An easy, traditional way to alert the reader to the presence (or not) of accompanying illustrations is to reference these in the text by wording such as “See Figure X.” This would signal to the reader that an accompanying image is included. When no figure number is referenced, the reader can assume that the described image is not included. Marking this distinction between “described and illustrated” examples and “described and unillustrated” examples could nicely avoid confusions for the reader reading the illustration program and captioning.

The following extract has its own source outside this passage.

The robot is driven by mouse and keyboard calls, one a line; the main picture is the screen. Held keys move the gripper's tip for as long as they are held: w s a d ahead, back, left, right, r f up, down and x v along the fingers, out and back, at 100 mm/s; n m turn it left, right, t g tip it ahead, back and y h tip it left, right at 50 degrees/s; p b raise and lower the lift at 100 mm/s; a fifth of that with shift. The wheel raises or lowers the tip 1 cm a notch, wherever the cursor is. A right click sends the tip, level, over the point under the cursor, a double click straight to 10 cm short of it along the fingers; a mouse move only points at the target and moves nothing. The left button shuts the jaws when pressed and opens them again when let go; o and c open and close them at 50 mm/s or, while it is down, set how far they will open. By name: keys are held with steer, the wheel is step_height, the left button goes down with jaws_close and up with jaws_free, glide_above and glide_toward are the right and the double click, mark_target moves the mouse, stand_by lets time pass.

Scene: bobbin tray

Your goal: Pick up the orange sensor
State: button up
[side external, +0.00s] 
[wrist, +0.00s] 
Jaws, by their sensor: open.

Nevertheless, the author has done absolutely magnificent work in her evocative descriptions of works from the Phillips Collection and elsewhere. And, if illustrations of each and every piece she carefully described were not afforded space in this book, readers can easily access images via the Phillips Collection website.
This brings me to my final point. Dr. Pamela Carter-Birken’s meticulously researched book, Duncan and Marjorie Phillips and America’s First Museum of Modern Art, celebrates the vision of these early twentieth-century art collectors whose astute eyes and sensitivity brought and supported “modern” art to diverse audiences in the United States.

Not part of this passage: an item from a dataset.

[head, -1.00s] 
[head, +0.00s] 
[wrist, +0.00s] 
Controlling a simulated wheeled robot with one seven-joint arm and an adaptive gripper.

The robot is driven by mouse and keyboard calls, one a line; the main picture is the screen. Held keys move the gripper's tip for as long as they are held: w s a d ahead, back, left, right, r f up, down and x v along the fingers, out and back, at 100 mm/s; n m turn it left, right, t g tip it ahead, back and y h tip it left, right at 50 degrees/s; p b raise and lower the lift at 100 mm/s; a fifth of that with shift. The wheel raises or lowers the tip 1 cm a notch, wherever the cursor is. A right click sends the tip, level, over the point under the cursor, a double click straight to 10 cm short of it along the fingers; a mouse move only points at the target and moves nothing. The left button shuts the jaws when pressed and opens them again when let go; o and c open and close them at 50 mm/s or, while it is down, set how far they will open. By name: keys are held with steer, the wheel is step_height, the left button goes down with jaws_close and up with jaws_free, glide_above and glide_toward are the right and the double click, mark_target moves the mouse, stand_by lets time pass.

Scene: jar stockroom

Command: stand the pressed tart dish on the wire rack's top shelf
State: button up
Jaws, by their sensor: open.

If they were still alive today, I can only imagine that Marjorie would be overseeing the website (whilst also finding time for her own painting) and that Duncan would be spending time looking at and writing about “modern art” for the website too.
This book is a great and interesting read! The author has meticulously researched the Phillipses and their collections, both within and beyond the historical context. In this manner the book celebrates the past and future too.